To address the core of the question, that is "why Fibonacci and not Mergesort", you should focus on this crucial difference:

• The tree you get from Mergesort has N elements for each level, and there are log(n) levels.
• The tree you get from Fibonacci has N levels because of the presence of F(n-1) in the formula for F(N), and the number of elements for each level can vary greatly: it can be very low (near the root, or near the lowest leaves) or very high. This, of course, is because of repeated computation of the same values.

To see what I mean by "repeated computation", look at the tree for the computation of F(6):

^{_{Fibonacci tree picture from: http://composingprograms.com/pages/28-efficiency.html}}

How many times do you see F(3) being computed?

Answer 3

Consider the following implementation

int fib(int n)
{
    if(n < 2)
      return n;
    return fib(n-1) + fib(n-2)
}

Let's denote T(n) the number of operations that fib performs to calculate fib(n).

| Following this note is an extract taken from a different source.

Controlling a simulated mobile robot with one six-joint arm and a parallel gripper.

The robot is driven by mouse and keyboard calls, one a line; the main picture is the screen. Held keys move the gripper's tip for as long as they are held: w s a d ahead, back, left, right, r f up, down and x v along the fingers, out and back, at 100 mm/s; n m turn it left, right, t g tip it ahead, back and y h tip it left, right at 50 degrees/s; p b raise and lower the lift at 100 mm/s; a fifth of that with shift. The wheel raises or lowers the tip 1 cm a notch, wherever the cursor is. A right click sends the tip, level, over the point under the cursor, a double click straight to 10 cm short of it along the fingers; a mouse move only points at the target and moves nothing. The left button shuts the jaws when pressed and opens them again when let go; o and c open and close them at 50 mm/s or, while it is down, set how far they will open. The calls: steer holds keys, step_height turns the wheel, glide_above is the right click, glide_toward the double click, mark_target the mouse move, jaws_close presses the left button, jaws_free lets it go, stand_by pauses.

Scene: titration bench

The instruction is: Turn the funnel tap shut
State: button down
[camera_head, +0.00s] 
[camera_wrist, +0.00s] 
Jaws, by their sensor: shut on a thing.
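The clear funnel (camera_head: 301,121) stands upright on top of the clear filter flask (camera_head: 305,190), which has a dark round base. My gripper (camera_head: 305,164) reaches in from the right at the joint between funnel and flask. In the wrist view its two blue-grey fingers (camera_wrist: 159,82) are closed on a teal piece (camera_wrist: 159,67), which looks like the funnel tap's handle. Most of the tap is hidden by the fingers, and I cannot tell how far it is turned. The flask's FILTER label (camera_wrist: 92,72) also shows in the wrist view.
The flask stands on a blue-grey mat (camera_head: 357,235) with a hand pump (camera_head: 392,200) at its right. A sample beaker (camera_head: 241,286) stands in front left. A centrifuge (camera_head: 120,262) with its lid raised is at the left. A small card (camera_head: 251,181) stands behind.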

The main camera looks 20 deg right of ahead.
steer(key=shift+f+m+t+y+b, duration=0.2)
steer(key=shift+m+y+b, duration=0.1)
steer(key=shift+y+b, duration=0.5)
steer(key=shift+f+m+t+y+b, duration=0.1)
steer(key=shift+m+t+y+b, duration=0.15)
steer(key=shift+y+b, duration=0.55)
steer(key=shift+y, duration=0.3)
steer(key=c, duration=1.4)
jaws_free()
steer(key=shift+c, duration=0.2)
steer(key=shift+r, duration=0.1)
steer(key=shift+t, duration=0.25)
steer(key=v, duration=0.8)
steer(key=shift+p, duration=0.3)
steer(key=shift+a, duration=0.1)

Because fib(n) is calling fib(n-1) and fib(n-2), it means that T(n) is at least T(n-1) + T(n-2). This in turn means that T(n) > fib(n). There is a direct formula of fib(n) which is some constant to the power of n. Therefore T(n) is at least exponential. QED.

Answer 4

To my understanding, the mistake in your reasoning is that using a recursive implementation to evaluate f(n) where f denotes the Fibonacci sequence, the input size is reduced by a factor of 2 (or some other factor), which is not the case. Each call (except for the 'base cases' 0 and 1) uses exactly 2 recursive calls, as there is no possibility to re-use previously calculated values. In the light of the presentation of the master theorem on Wikipedia, the recurrence

f(n) = f (n-1) + f(n-2)

is a case for which the master theorem cannot be applied.